§ Problem statement:
Return all lines that include the string "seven".

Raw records
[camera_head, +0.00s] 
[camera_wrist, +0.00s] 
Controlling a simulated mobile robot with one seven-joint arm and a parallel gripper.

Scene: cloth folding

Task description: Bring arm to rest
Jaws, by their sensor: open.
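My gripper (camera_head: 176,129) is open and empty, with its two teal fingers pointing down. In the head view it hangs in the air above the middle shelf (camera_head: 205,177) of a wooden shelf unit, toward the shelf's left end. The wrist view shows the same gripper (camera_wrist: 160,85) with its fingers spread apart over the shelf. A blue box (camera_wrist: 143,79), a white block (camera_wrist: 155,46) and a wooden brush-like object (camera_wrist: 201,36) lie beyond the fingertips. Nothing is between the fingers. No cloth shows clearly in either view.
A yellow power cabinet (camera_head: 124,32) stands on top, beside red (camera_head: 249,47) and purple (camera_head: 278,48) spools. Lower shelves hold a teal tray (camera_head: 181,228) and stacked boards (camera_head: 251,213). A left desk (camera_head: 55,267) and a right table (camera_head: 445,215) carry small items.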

==

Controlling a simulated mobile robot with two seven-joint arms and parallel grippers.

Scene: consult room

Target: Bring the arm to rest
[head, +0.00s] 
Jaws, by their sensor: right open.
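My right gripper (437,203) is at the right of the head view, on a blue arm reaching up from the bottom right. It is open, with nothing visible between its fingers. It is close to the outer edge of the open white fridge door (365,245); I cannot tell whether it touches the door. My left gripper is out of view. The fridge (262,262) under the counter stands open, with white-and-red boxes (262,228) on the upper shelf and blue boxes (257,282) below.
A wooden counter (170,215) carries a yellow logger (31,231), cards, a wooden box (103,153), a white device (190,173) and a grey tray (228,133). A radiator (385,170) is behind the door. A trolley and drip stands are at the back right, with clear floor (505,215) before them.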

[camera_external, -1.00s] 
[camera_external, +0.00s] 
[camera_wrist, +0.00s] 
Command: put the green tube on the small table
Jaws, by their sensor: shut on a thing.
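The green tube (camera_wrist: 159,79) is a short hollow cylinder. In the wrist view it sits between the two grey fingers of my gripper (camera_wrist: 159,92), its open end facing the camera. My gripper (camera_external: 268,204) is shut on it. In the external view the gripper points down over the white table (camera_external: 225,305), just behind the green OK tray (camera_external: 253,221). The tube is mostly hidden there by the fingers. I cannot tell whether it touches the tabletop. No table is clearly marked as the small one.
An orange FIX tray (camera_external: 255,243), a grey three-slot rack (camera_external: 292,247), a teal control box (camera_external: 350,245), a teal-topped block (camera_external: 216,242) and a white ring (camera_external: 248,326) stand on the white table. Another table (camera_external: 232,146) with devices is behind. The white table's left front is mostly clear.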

* * *

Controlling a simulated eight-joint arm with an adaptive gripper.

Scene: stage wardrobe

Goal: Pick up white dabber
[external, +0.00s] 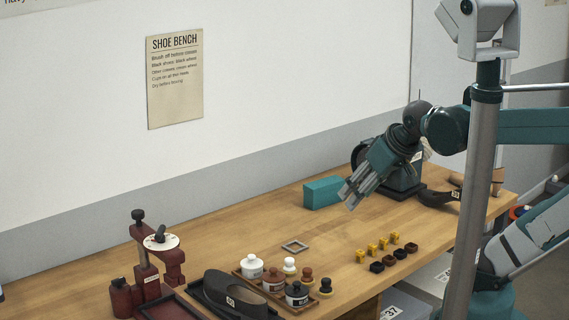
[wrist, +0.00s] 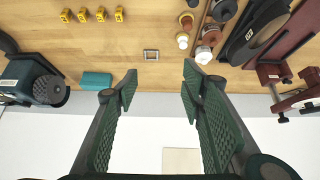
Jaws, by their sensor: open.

§ Exercise answer:
Controlling a simulated mobile robot with one seven-joint arm and a parallel gripper.
Controlling a simulated mobile robot with two seven-joint arms and parallel grippers.

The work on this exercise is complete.